Even for those subjects assessed by exams, there are flaws. NCEA exams are comprised of several papers, but are three hours long regardless of whether a student is sitting five, four, or just one of the papers within that exam. As NCEA is a 'flexible' qualification, schools can drop papers from exams solely to give their students more time for the papers remaining. Perhaps surprisingly, only the papers a student sat and passed are included on their "Record of Learning" (the transcript of credits and grades collected). Employers are expected to know - or not care - how many exams and papers their prospective employee sat to gain their 80 credits.
Marking
NCEA exams are marked under a criterion-referenced system, where the final grade depends on which (and not how many) questions are answered correctly. This makes it possible for candidates to fail - despite getting marks of more than 50% - because they are not considered the 'right' marks. This problem is further compounded by marking schedules which dictate certain keywords that must be used to unlock maximum points. Students could perhaps be forgiven for thinking that a qualifications system which gives less value to knowledge than to an ability to recite magical words seems like something out of Harry Potter's class in divination.

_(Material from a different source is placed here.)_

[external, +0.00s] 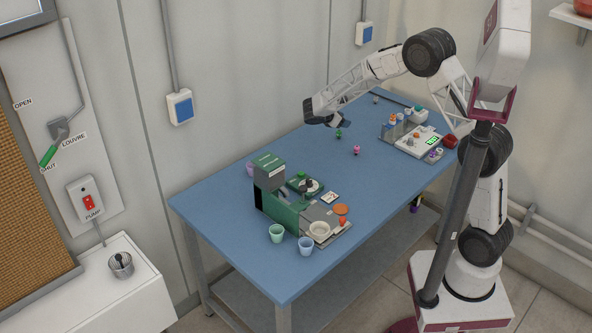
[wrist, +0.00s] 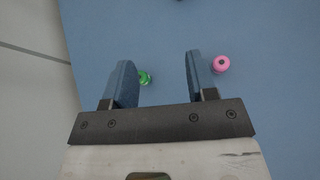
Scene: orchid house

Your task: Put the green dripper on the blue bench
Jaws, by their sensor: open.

Partly to counter this, the Ministry of Education has introduced a 'profile of expected performance'. As soon as exam marking starts, results are sampled to see if they diverge too much from expectations, and if so, corrections are made. In theory, if a question is widely misinterpreted this will alert markers and let them fix results accordingly, but in reality it is just elementary scaling - fitting actual results around an expected average score.
Despite this 'profile of expected performance', it's almost impossible to tell whether a person is passing or failing compared to the national average. Proponents of NCEA argue that this lack of a predetermined pass and fail rate is a good thing, as students are less likely to leave school without a qualification, but the lack of statistical correction also deprives schools and students of a guarantee that marking will be consistent from one year to the next.

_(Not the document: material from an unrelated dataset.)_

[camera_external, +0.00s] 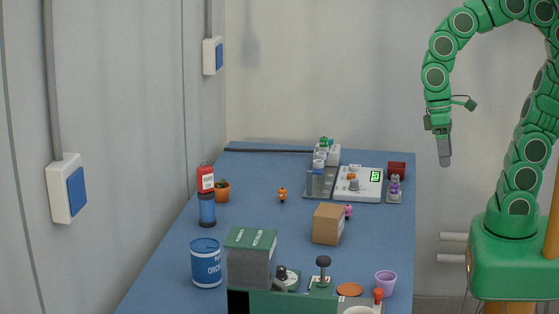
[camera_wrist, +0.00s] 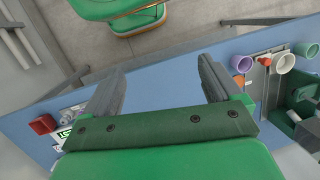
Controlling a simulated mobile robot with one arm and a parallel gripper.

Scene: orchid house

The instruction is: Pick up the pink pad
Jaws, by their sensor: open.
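I cannot make out a pink pad for certain. A small pink thing (camera_external: 348,212) sits on the blue table (camera_external: 262,222) just right of the cardboard box (camera_external: 327,224), which may hide part of it. It looks more like a small figure than a flat pad. My gripper (camera_external: 445,162) hangs fingers down, off the table's right edge and well above the floor. In the wrist view my gripper (camera_wrist: 158,82) has its two grey fingers wide apart with nothing between them. I see no pink thing in the wrist view.
A red box (camera_external: 396,170), a white scale (camera_external: 358,184) and bottles stand at the table's back right. A blue drum (camera_external: 206,263), a grey-green box (camera_external: 251,258) and a purple cup (camera_external: 386,283) stand nearer the front. The table's middle left is mostly clear.

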As a way of trying to improve the coherence of results, the Grade Point Average (GPA) was introduced. This credit-weighted average, calculated on all achievement standards a student had passed, was designed to reduce results in each subject to a single aggregated score. Unfortunately it has several flaws, and has already been dropped after it became apparent that the highest GPA (100) can be obtained by passing one paper with Excellence and failing the rest, while students who gain Merit grades in every paper they sit would only receive a GPA of 75.
Results and the Record of Learning
Another issue which weighs heavily on the minds of students sitting NCEA is the dubious difference between 'Not Achieved', 'Achieved', 'Merit' and 'Excellence'. Reducing a student's results to these four broad grades hides their true performance, as those who are one mark off a higher grade are effectively lumped in with all those one mark away from dropping to the grade below.
That leads to the ultimate problem with NCEA - a lack of clear information on what differentiates one person from the next. A student is only measured against the system, rather than against their peers.
Ultimately, this is why many students (let alone employers) find it useless to consult an NCEA "Record of Learning". It is simply too difficult to tell which assessments were internal and external, which were unit standards or achievement standards, and what each standard meant. NZQA are currently consulting on improvements, but it remains unlikely they will show whether papers were internally or externally assessed, and they still refuse to list failure.
Ultimately, all that an NCEA level certificate tells an employer is whether their applicant attained at least 80 out of a huge range of possible credits. The opportunity to see whether those credits were attained easily, after repeated attempts or in relevant papers, is denied them.
It is obvious to students - if not the government - that NCEA was rushed out too soon, and that the results could be disastrous. We were promised a comprehensive, unified and coherent system, but when even the government has declared 'deferred success' on the system, we know it has failed.